Des merveilles pour distinguer l’important du futile

Je commence cette mise à jour par le compte rendu d’une situation à la frontière de ma vie privée et professionnelle. Je veux la soumettre à une analyse aussi rigoureuse que possible, puisque c’est du bon matériel éducatif, surtout pour mon cours de gestion. Voilà la description des faits. Il y a six semaines, j’avais rencontré un vieil ami d’école à une réception d’anniversaire d’un autre ami d’école. Il m’avait demandé si je pourrais préparer un business plan pour son entreprise de recyclage. Plus précisément, il s’agissais d’un business plan pour accompagner une demande d’emprunt plutôt substantiel, quelques 4 millions d’euros. J’avais dit « Oui, bien sûr » tout en étant bien sûr que la conversation n’aura pas de suivi sérieux dans l’univers extra-réceptionnel, bien sûr.

La semaine dernière, néanmoins, ce vieil ami d’école m’a appelé pour donner ce suivi hautement improbable. On a eu un rendez-vous d’affaires, avec lui et son associé, vendredi dernier, le 27 Juillet. Depuis cette réception d’anniversaire, le projet avait gonflé. Il ne s’agissait plus du business plan pour accompagner une demande d’emprunt : maintenant (enfin, vendredi dernier) il s’agissait de toute une stratégie à préparer, dont la relocation des installations industrielles de l’entreprise des deux emplacements courants vers un troisième emplacement en train d’aménagement. J’avais été demandé aussi d’agir comme conseiller dans un dialogue difficile avec les autorités locales en ce qui concerne l’aménagement du terrain industriel qu’ils viennent d’acquérir. Le business plan instrumental et modeste avait évolué en une forme de vie économique presque autonome. Un phénomène tout à fait normal après des réceptions réussies.

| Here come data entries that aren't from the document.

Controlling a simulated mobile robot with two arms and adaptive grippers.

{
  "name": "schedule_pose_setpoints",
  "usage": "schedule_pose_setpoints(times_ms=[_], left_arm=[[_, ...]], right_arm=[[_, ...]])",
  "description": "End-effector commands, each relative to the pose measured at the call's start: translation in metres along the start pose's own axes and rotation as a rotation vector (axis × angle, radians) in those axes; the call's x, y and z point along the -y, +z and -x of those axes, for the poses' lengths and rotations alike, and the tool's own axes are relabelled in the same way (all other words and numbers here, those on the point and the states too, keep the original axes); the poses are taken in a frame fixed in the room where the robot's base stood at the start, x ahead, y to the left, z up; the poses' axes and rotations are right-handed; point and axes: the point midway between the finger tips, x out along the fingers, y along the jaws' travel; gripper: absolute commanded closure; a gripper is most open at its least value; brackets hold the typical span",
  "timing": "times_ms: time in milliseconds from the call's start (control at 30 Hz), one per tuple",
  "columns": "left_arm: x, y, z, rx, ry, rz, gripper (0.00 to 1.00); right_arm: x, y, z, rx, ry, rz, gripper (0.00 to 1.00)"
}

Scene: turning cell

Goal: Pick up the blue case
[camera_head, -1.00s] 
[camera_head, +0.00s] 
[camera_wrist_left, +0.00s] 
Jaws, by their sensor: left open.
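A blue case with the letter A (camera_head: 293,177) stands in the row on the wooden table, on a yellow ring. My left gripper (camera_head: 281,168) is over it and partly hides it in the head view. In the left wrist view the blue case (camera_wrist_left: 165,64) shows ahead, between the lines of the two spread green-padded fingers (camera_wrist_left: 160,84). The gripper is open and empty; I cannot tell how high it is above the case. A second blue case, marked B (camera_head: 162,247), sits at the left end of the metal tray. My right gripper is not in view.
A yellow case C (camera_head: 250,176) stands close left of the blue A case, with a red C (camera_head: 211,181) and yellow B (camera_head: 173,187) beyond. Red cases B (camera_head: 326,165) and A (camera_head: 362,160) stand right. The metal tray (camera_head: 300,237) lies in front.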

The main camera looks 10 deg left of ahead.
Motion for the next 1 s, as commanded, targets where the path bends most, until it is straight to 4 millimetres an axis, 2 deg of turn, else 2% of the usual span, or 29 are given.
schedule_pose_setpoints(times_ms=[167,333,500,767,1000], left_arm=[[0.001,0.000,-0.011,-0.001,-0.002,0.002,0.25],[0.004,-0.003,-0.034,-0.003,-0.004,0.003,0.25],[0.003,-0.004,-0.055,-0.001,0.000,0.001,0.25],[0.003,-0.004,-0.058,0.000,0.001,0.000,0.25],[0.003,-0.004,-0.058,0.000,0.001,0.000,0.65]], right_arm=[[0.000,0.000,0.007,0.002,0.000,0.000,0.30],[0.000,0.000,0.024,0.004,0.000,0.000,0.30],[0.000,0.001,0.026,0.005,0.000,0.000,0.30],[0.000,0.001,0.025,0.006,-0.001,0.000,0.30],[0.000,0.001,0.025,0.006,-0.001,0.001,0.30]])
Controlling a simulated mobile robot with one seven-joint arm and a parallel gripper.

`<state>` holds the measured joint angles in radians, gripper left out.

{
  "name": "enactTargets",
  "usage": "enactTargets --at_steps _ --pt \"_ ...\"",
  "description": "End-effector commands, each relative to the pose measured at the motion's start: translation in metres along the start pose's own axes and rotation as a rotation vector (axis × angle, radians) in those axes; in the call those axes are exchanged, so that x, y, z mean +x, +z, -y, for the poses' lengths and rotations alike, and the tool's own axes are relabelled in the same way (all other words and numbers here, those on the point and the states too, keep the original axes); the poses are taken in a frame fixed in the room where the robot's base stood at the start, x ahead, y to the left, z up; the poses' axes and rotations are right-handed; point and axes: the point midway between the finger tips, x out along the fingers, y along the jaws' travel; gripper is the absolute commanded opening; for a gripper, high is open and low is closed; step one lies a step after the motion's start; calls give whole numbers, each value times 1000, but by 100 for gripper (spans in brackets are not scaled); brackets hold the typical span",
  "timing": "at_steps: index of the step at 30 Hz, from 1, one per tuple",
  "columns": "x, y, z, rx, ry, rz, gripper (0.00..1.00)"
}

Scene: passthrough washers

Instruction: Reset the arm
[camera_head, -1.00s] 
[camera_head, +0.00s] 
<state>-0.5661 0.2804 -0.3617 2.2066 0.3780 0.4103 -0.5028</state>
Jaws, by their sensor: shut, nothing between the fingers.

Mes interlocuteurs m’avaient demandé quel serait mon honoraire. J’avais répondu qu’il me faut un peu de temps pour arranger tous ces faits nouveaux dans ma tête – ce qui était 100% vrai –  et que j’annoncerai mon honoraire par email ou bien, au plus tard, à l’entretien suivant prévu pour le 31 Juillet. Ce second entretien était supposé être une session de travail, où mes clients m’auraient montré leurs installations industrielles présentes et m’auraient présenté au directeur de la banque locale coopérative avec laquelle ils avaient déjà commencé de négocier le crédit en question.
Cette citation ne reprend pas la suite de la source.